В число организаторов1 мятежа входили полковник Ашаров (имени не помню) – бывший сотрудник военной контрразведки, Иван Иванович Редькин – полковник инженерных войск, и отчаянный капитан Васька Куранов – он возглавил первую группу захвата. В нее входили только добровольцы. Замысел был прост: первая группа военных, по преимуществу бывшие фронтовики, вырывается на палубу, разоружает и изолирует конвой, захватывает мостик и радиорубку. Надо моментально овладеть радиорубкой, чтобы никто не успел подать сигнал тревоги.
Вслед за военными, почти одновременно с ними, на палубу влетает вторая группа – из моряков. Я должен был с другими судоводителями и механиками занять штурманскую, рулевую рубку и машинное отделение, быстро изменить курс – на остров Хоккайдо или к берегам Калифорнии. Со мною были штурман Саша Ладан, механик Борис Юзвович, другие опытные моряки. Терять им было нечего, а возможная свобода пьянила, торопила действовать. Были и уголовники – помню ростовского вора Игоря Благовидова, много старше большинства из нас.
Борис Юзвович рассказал мне накануне свою историю. В ЗО-е годы его отчислили из Владивостокского мореходного училища как выходца из состоятельной еврейской семьи. Среди студентов-активистов, поддерживавших руководство училища, был его сверстник Зернышкин, учившийся на судоводительском, впоследствии капитан дальнего плавания. Выгнанный отовсюду Борис ночевал в котельных, жил впроголодь, но все же стал, как хотел, судовым механиком. В годы войны судьба свела их на одном пароходе – капитана Зернышкина и старшего механика Юзвовича. В проливе Лаперуза, где-то в этих водах, их судно задержал японский сторожевой корабль. Японцы подошли борт к борту, ворвались на палубу, бросились спускать с флагштока флаг СССР. Зернышкин стоял не шевелясь, а Борис с матросами кинулись на японцев и не дали им тронуть флаг. Лет пять спустя Бориса посадили по статье 58-10.
Споры в трюме не утихали.
В этой ситуации опаснее всего утратить осмотрительность, бросаться в операцию сломя голову, и обе группы, сгрудившись на настиле трюмного днища, обсуждали будущие свои действия и общий замысел. Нас всех озадачил Иван Иванович Редькин, милейший немногословный человек, к которому все успели проникнуться симпатией. Некоторым из нас он годился в отцы. Не повышая голоса, он стал убеждать уже разгоряченных, вошедших в раж людей отказаться, пока не поздно, от безумной затеи. Когда он исчерпал свои доводы, в которых даже самые решительные не могли не видеть резона, Редькин не спеша каждому поочередно посмотрел в глаза:
– Ребята, поверьте, я был на Халхин-Голе, на Финской войне и видел, как льется кровь…

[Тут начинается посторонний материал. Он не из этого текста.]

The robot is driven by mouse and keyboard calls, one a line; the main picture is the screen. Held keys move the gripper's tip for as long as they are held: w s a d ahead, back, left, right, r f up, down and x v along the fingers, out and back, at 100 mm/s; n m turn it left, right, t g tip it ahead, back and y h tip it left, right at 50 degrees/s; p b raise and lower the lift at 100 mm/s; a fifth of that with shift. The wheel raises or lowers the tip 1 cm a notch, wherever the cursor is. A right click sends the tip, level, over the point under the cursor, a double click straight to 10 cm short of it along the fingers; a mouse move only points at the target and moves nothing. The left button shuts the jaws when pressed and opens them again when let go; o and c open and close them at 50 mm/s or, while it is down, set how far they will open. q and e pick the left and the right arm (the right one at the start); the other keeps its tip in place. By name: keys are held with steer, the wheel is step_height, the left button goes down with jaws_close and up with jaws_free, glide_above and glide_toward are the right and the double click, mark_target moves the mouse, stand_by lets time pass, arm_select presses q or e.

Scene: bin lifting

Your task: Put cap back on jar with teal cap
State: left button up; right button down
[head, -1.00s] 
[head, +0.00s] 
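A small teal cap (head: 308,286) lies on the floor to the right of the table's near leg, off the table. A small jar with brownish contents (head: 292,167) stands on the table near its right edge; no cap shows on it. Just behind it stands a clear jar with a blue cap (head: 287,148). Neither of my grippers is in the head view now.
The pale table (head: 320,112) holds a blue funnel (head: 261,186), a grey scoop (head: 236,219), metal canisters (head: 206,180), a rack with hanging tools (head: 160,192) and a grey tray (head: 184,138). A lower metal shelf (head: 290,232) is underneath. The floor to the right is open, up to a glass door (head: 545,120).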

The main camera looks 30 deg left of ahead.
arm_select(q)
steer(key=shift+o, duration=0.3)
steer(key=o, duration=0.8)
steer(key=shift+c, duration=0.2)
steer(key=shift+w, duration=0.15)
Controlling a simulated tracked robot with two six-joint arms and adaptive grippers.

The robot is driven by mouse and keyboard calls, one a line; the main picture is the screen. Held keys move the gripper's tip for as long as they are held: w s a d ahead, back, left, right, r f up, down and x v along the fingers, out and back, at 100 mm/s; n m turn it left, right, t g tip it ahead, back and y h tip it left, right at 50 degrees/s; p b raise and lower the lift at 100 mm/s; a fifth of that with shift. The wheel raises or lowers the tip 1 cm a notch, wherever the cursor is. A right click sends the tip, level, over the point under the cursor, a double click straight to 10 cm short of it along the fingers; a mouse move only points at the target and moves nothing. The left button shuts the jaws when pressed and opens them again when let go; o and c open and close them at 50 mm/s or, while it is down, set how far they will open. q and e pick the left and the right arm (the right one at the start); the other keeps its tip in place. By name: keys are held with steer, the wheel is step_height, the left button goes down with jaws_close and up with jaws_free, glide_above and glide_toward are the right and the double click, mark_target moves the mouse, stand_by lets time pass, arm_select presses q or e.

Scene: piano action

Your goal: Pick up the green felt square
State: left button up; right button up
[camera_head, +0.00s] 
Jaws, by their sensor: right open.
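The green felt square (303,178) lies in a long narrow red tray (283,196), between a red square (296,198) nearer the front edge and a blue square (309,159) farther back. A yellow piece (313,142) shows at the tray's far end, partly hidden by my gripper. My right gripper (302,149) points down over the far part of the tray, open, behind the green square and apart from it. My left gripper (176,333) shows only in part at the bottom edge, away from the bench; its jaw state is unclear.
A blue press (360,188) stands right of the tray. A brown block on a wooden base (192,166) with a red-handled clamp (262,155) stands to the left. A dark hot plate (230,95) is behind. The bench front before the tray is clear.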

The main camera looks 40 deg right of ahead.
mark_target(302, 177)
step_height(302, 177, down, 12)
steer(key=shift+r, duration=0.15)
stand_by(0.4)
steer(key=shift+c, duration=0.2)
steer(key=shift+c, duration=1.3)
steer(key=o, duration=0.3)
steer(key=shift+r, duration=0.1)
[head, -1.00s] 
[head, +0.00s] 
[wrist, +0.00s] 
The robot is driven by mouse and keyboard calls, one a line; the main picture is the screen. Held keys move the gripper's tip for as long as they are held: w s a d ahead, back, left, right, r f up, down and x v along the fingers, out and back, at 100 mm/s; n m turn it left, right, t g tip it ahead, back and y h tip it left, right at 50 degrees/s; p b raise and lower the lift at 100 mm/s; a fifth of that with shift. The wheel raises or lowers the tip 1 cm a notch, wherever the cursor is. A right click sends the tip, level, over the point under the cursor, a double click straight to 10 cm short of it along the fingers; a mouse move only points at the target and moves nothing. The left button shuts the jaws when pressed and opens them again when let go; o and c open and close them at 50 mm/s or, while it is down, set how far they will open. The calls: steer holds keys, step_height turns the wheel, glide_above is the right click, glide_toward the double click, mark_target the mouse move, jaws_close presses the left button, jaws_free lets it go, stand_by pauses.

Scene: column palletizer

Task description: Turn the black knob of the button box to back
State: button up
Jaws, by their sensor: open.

Больше не хочу! Лезть сегодня на рожон было бы безумием. Конвой усилен, посмотрите,
сколько автоматов! Пройдет время, мы отсидим и вернемся, пусть не все, но кто-то
обязательно вернется. Атак… Зачем?
Но у тех, к кому он обращался почти с мольбой, и у меня тоже, уже разгоралась надежда, и не существовало слов, которые бы тогда заставили своею волей ее погасить.
Все были настолько разгорячены, что стоило кому-то сказать «убить его!» – и человека растерзали бы. Я боялся, что еще пара минут, и наэлектризованная масса неминуемо разрядится именно на нем, ни в чем не виноватом и самом беззащитном. И я старался всех перекричать:
– Человек так думает! Это его право! Поверьте мне. Он же не хочет всем нам плохого.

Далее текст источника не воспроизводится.